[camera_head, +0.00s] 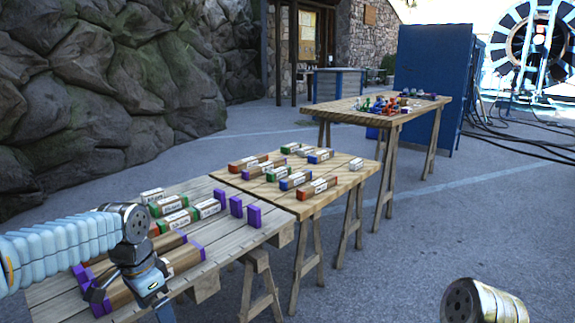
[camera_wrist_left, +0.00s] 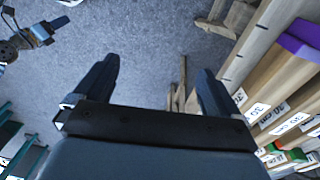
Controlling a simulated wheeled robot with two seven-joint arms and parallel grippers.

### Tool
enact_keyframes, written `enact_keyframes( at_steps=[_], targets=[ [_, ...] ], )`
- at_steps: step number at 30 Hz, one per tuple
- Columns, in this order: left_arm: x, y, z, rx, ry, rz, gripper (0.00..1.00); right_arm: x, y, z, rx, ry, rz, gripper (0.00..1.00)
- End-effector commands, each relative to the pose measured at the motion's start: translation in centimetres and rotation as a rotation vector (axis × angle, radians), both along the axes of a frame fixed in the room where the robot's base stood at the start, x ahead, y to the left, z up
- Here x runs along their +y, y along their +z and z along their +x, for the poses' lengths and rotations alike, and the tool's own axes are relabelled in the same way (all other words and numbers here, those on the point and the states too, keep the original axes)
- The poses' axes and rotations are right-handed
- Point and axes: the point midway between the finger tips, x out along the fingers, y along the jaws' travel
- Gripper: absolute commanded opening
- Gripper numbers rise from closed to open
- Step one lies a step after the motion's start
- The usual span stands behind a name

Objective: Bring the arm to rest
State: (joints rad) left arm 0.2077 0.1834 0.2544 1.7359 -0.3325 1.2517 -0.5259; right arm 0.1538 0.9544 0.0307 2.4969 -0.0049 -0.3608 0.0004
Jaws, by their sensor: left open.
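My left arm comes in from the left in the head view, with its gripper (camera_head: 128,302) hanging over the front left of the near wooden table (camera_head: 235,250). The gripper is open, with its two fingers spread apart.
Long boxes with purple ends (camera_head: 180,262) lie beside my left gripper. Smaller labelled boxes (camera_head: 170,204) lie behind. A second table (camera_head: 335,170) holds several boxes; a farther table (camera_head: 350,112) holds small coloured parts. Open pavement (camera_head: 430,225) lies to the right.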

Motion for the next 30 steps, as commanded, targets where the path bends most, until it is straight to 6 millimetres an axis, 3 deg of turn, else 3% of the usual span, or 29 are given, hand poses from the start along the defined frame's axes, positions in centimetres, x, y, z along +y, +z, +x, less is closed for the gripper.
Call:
━━━━━━━━
— STATED GOAL —
Extract the full listing exactly, with the pictures left out.

— TASK RESPONSE —
[camera_head, +0.00s] 
[camera_wrist_left, +0.00s] 
Controlling a simulated wheeled robot with two seven-joint arms and parallel grippers.

### Tool
enact_keyframes, written `enact_keyframes( at_steps=[_], targets=[ [_, ...] ], )`
- at_steps: step number at 30 Hz, one per tuple
- Columns, in this order: left_arm: x, y, z, rx, ry, rz, gripper (0.00..1.00); right_arm: x, y, z, rx, ry, rz, gripper (0.00..1.00)
- End-effector commands, each relative to the pose measured at the motion's start: translation in centimetres and rotation as a rotation vector (axis × angle, radians), both along the axes of a frame fixed in the room where the robot's base stood at the start, x ahead, y to the left, z up
- Here x runs along their +y, y along their +z and z along their +x, for the poses' lengths and rotations alike, and the tool's own axes are relabelled in the same way (all other words and numbers here, those on the point and the states too, keep the original axes)
- The poses' axes and rotations are right-handed
- Point and axes: the point midway between the finger tips, x out along the fingers, y along the jaws' travel
- Gripper: absolute commanded opening
- Gripper numbers rise from closed to open
- Step one lies a step after the motion's start
- The usual span stands behind a name

Objective: Bring the arm to rest
State: (joints rad) left arm 0.2077 0.1834 0.2544 1.7359 -0.3325 1.2517 -0.5259; right arm 0.1538 0.9544 0.0307 2.4969 -0.0049 -0.3608 0.0004
Jaws, by their sensor: left open.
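My left arm comes in from the left in the head view, with its gripper (camera_head: 128,302) hanging over the front left of the near wooden table (camera_head: 235,250). The gripper is open, with its two fingers spread apart.
Long boxes with purple ends (camera_head: 180,262) lie beside my left gripper. Smaller labelled boxes (camera_head: 170,204) lie behind. A second table (camera_head: 335,170) holds several boxes; a farther table (camera_head: 350,112) holds small coloured parts. Open pavement (camera_head: 430,225) lies to the right.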

Motion for the next 30 steps, as commanded, targets where the path bends most, until it is straight to 6 millimetres an axis, 3 deg of turn, else 3% of the usual span, or 29 are given, hand poses from the start along the defined frame's axes, positions in centimetres, x, y, z along +y, +z, +x, less is closed for the gripper.
Call:

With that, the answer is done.